Girl power alert: science says Santa’s reindeer are female.
The Origins of Santa’s Reindeer
“Old Santeclaus with Much Delight” was a poem published in 1821. The author, though anonymous, was the first to mention and illustrate Santa’s reindeer and sleigh:
“Old Santeclaus with much delight
His reindeer drives this frosty night,
O’er chimney tops, and tracts of snow,
To bring his yearly gifts to you.”
Though this poem only speaks of one reindeer, it likely inspired Clement Clarke Moore to write his iconic piece “A Visit From St. Nicholas,” published two years later, in which he named the eight reindeer we know of today: Dasher, Dancer, Prancer, Vixen, Comet, Cupid, Dunder, and Blixem. The relationship between Santa and his reindeer, however, traces back to one of the oldest indigenous cultures in Northern Europe, and Siberia.
Back in the North Pole
In the Arctic Circle, reindeer have long played a vital role in the life of the Samì tribe, and other indigenous nations throughout the region. Furthermore, it has been suggested that some of these cultures had a mushroom-eating shaman that resembled our modern-day Santa Claus and delivered Amanita muscaria mushrooms to villagers on a reindeer sleigh. In the 19th century, an Alaskan missionary named Sheldon Jackson first brought reindeer over to the United States from Siberia to Alaska.
The Inuit people were, in the mid-1800s, suffering from starvation. Jackson thought the reindeer could provide a solution to the problem. This resulted, after lobbying to the United States government, in the migration of Sami herders and reindeer to Alaska. When the project became successful, a businessman named Carl Lomen saw the commercial potential for reindeer meat and fur. Then in 1926, Lomen and Macy’s Department Store put them on the big stage–a Christmas parade–that featured Santa driving a sleigh of real life-reindeer.
Eight-Legged Steed = Eight Reindeer?
It has also been suggested that the origins of Santa’s reindeer, being that there are eight of them, trace back to Norse mythology. This has more to do with the Santa story as it relates to the winter solstice. Odin, known as “Father Yule,” is a white-bearded god that rides an eight-legged steed – Sleipnir. This has been interpreted by the psychedelically-inclined to correlate with the eight reindeer of Santa. It’s important to note however that mythologically speaking, numbers vary in meaning from culture to culture. Regardless of the origins of Santa’s reindeer, they are iconic symbols in our contemporary culture and the manpower behind Santa’s enterprise. However, the masculine-driven strength that has long been associated with the flying reindeer is misdirected.
The Flying Nine
Dasher, Dancer, Prancer, Vixen, Comet, Cupid, Donner, and Blitzen are Santa’s special transportation group that ensures presents are delivered on time. The youngest, Rudolph the Red-Nosed reindeer, was added to the team in 1939 to lead the pack through the darkness with his bright red nose. Not only do they carry the weight of Santa but billions of presents.
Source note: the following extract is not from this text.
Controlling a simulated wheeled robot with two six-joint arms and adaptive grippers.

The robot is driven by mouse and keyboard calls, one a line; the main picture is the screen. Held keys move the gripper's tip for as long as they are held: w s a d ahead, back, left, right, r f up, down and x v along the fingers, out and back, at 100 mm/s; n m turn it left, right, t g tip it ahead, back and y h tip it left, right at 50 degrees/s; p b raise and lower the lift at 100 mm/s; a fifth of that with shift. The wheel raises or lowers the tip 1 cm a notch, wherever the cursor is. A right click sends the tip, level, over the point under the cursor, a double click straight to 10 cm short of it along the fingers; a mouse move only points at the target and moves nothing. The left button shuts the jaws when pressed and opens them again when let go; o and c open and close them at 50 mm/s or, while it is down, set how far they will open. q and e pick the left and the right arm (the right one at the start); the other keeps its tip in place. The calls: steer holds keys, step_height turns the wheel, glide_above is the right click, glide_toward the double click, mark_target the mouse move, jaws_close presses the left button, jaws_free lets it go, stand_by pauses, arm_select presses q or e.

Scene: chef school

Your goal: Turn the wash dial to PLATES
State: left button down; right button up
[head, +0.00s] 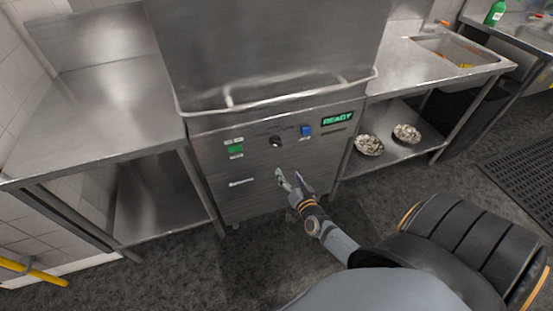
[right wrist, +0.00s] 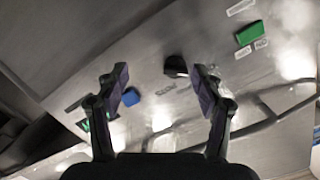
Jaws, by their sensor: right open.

If we can say one thing for certain about the Flying Nine, they are the strongest of the reindeer species.
The Flying Nine have always been considered male. After years of lugging all that baggage, Santa’s reindeer finally had it. After years of doing the work without any credit, masquerading as something they are not, they decided to finally come forward with their true identity. Entrusting a mortal woman to tell the world, she stepped forward, on Twitter, to reveal that all of Santa’s reindeer are female. Science swept in to back them up.
“Excuse Me – We’re Not Reindeer, We’re Reindoe”
Santa’s reindeer have antlers which means they cannot be male. “But males have antlers,” you say. This is true. Reindeer and caribou are the only deer species that produce antlers across age and gender. Male reindeer shed their antlers at the end of mating season–around the beginning of December. The ladies, however, keep their cranium accessories throughout the winter season. In other words, Santa’s reindeer were never men, are not men.
The real muscle behind Santa’s sleigh, therefore, is girl power. In light of the activism this past year, the timing could not be more perfect. Finally, the conditions are right for the reindoes to step forward proud and united. To quote Beyoncé’s anthem–”Who Run the World?”–Strong enough to bear the children, then get back to business.
Why did it take that long to figure out? The world might not have been ready to see the truth. It just goes to show us just how unfixed reality is. With all the recent feminist activism, our reality is shifting, and our stories with it.